Linton is of course not the first or the last of the ‘gap year white saviours’. The popular Instagram account “BarbieSavior” inspired by the backlash to Linton’s words parodied “a reckless trend” of voluntourism (volunteering and touring) in which “‘white saviours’ use the less fortunate like props in their social media profiles”.

Special Broadcasting Service’s Amal Awad said the interest in volunteering encouraged a business model that leverages a country’s existing social issues and charges tourists for volunteering to be a “saviour’.

One of the biggest issues around overseas aid is the ‘white saviour’ narrative that’s been served to Western audiences since the 1980s when it was still acceptable to see little black child with protruding bellies and stick-like limbs, posed in a stark backdrop “where nothing ever grows” with flies buzzing around his or her little face. The trouble is, this narrative and this type of imagery worked – in a far less nuanced world where discourse around the West’s colonial ills was still a marginal topic; the middle class, well-to-do, often white members of the Westerns world would shed a tear at the sight and open up their wallets.

Three years ago, I was at an event organised by an international aid charity for an audience who would have seen such images on their TVs 30-odd years ago and moved to support the work of the charity. Now in their 60s or 70s, white, middle-class, British, it would be hard to expect a more nuanced worldview from most of this audience. In their imagination, the Empire is still a benevolent patriarchal figure and the ‘natives’ in Africa still needed being ‘civilised’ and ‘saved’ by the colonial saviours.

Even so, the presentation given by an ambassador of the charity of a similar age and background to her audience was sickening for me. Speaking of her time in Ethiopia in the 80s, without a hint of irony, this lily-white British lady said, of the children making toys out of discarded drinks cans, “Our trash was literally their treasure.” This one-dimensional look at ‘Africa’ might have just about been acceptable in the 80s but in 2017, it felt archaic and so out of touch.

Then again, it was no different than British documentary maker Stacey Dooley’s ill advised
Instagram posts which attracted criticism. Dooley shared an Instagram post of herself holding a young Ugandan child on a Comic Relief trip, captioned “OBSESSSSSSSSSSED”. She faced a backlash from people who felt she was using the child as a prop.

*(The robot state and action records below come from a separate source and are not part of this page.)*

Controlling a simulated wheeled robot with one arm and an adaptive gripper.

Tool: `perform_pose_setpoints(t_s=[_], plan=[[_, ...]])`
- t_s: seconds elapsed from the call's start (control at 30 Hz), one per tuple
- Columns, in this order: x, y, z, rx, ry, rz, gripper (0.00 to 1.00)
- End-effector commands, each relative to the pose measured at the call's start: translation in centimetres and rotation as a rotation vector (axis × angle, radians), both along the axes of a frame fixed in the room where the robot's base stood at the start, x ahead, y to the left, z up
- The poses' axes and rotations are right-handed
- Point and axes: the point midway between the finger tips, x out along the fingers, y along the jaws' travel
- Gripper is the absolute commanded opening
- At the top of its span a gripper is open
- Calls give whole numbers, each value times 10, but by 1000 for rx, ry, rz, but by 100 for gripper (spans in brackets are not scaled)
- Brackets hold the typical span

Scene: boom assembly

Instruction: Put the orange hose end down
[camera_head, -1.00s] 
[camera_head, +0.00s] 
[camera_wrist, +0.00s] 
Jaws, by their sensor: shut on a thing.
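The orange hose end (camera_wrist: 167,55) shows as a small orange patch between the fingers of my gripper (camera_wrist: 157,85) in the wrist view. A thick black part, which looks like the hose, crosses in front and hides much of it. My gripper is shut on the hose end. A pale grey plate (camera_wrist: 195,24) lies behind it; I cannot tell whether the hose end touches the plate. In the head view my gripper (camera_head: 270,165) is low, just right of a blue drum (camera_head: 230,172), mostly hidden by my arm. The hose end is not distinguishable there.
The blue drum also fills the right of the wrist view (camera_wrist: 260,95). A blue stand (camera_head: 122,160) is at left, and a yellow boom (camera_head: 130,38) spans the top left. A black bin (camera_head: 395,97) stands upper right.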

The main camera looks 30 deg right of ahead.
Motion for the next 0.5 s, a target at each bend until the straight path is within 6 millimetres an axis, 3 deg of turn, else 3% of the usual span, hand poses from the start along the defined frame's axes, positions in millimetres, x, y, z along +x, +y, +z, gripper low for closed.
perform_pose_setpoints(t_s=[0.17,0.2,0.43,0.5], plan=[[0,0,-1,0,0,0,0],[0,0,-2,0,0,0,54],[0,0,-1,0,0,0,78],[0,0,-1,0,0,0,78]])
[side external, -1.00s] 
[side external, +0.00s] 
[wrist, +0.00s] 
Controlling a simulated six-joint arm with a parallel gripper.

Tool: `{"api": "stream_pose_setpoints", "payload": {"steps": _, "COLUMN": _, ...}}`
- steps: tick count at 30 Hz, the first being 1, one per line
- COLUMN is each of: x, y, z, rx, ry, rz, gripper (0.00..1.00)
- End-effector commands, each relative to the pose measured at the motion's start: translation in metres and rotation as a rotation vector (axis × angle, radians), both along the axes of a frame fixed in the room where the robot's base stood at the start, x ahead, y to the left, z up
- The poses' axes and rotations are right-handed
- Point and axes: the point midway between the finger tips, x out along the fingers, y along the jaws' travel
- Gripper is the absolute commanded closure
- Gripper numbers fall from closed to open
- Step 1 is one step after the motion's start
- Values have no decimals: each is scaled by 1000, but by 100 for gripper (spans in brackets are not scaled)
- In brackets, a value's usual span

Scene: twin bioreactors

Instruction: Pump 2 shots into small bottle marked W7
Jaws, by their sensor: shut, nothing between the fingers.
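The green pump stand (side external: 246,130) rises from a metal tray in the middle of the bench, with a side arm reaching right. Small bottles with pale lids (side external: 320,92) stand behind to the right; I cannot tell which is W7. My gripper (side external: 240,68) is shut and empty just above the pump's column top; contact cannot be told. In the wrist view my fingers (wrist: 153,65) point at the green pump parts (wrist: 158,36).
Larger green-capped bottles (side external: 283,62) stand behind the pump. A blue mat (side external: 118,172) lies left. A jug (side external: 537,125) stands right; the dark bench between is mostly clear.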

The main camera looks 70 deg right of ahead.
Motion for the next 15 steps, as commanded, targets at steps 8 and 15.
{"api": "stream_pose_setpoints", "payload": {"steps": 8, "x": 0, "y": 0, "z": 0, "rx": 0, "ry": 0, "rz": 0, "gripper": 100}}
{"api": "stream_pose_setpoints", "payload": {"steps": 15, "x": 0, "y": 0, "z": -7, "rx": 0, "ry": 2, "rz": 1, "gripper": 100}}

Labour MP David Lammy accused her of perpetuating “tired and unhelpful stereotypes” about Africa, adding: “The world does not need any more white saviours”.

Or in the words of Alaso Olivia Patience, “We don’t say, ‘We don’t want white people’ but we want to be the heroes of our stories in Africa.”

Comic Relief also added that its fundraising appeals would be made by local filmmakers with a “more authentic perspective.” Sir Lenny Henry, who co-founded Comic Relief, called it “a huge move” adding, “But it’s time for young black and brown film-makers to take charge and say, ‘I want to tell you my story’.

He added: “There are other ways to elicit sympathy – and maybe we’d been pushing on the same button for too long.” Maybe, finally, in the year 2020, we will finally retire archaic tropes that just didn’t age well and finally put the spotlight on African heroes, more than capable of telling their own diverse, nuanced, individual stories.